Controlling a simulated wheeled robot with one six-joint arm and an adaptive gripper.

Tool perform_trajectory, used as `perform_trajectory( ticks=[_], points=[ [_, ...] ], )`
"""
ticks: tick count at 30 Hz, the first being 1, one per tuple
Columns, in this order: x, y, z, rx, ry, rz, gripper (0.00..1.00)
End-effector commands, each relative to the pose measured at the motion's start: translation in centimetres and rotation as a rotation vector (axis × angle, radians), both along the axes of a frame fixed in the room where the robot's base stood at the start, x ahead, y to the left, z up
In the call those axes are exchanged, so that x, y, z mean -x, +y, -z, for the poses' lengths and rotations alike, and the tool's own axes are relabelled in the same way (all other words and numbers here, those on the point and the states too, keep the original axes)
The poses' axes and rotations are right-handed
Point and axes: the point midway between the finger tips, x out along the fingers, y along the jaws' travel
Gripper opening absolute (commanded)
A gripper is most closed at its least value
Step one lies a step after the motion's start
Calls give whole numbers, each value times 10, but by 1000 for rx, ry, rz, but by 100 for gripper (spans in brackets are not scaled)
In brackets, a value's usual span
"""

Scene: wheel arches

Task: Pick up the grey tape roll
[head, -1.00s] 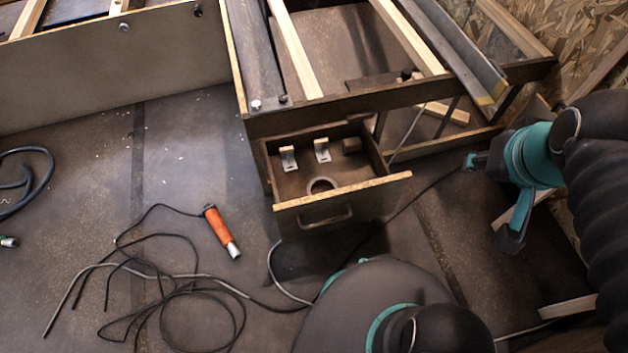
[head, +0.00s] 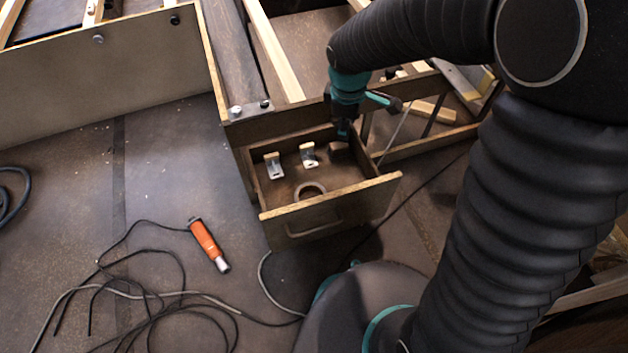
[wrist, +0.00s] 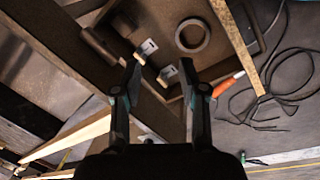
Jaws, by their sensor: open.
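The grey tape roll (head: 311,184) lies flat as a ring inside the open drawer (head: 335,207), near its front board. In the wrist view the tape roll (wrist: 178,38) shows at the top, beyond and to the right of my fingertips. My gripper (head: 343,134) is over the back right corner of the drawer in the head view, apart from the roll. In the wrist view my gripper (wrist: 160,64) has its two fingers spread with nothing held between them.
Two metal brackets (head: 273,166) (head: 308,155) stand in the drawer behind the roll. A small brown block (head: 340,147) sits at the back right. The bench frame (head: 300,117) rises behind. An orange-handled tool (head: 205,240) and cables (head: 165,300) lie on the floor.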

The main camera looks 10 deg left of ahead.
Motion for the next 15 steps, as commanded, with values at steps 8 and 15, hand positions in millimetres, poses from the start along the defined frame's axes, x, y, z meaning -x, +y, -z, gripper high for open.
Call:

...

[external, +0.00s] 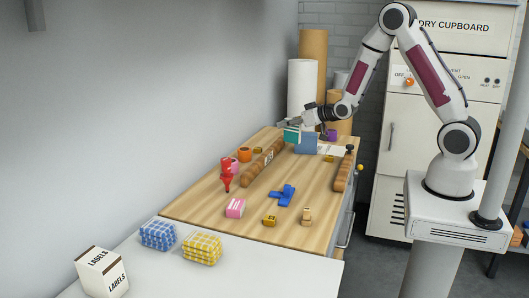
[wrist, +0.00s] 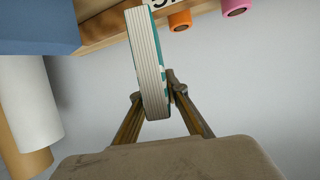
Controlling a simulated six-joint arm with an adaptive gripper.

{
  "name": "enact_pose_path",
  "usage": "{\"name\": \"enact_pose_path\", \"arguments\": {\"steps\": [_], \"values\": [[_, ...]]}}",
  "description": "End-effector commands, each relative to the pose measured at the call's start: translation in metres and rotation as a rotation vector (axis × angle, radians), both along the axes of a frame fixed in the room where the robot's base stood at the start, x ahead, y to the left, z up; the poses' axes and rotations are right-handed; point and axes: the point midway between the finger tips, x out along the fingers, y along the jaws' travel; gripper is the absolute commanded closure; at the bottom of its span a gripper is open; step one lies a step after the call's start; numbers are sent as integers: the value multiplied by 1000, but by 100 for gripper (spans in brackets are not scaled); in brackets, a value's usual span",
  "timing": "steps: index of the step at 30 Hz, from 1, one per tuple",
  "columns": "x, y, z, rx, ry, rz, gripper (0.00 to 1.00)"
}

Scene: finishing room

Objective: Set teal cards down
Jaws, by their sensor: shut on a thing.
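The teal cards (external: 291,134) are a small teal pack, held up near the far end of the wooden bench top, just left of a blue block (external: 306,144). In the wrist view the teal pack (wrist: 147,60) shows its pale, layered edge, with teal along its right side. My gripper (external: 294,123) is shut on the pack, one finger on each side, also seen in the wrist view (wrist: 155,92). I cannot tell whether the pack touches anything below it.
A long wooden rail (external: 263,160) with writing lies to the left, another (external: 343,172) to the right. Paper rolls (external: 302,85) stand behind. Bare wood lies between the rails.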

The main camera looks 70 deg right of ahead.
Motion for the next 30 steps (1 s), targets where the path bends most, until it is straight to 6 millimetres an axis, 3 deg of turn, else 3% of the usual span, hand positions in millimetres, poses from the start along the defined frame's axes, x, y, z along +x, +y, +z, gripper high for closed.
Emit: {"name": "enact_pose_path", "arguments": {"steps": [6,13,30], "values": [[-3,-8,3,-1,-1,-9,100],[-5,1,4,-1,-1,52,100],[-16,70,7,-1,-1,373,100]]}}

◆ Given task: Print, without alteration, the lines from the line with "Controlling a simulated wheeled" to the line with "Columns, in this". Include both of them, and omit every other line.

◆ Solution to this task:
Controlling a simulated wheeled robot with one six-joint arm and an adaptive gripper.

Tool perform_trajectory, used as `perform_trajectory( ticks=[_], points=[ [_, ...] ], )`
"""
ticks: tick count at 30 Hz, the first being 1, one per tuple
Columns, in this order: x, y, z, rx, ry, rz, gripper (0.00..1.00)

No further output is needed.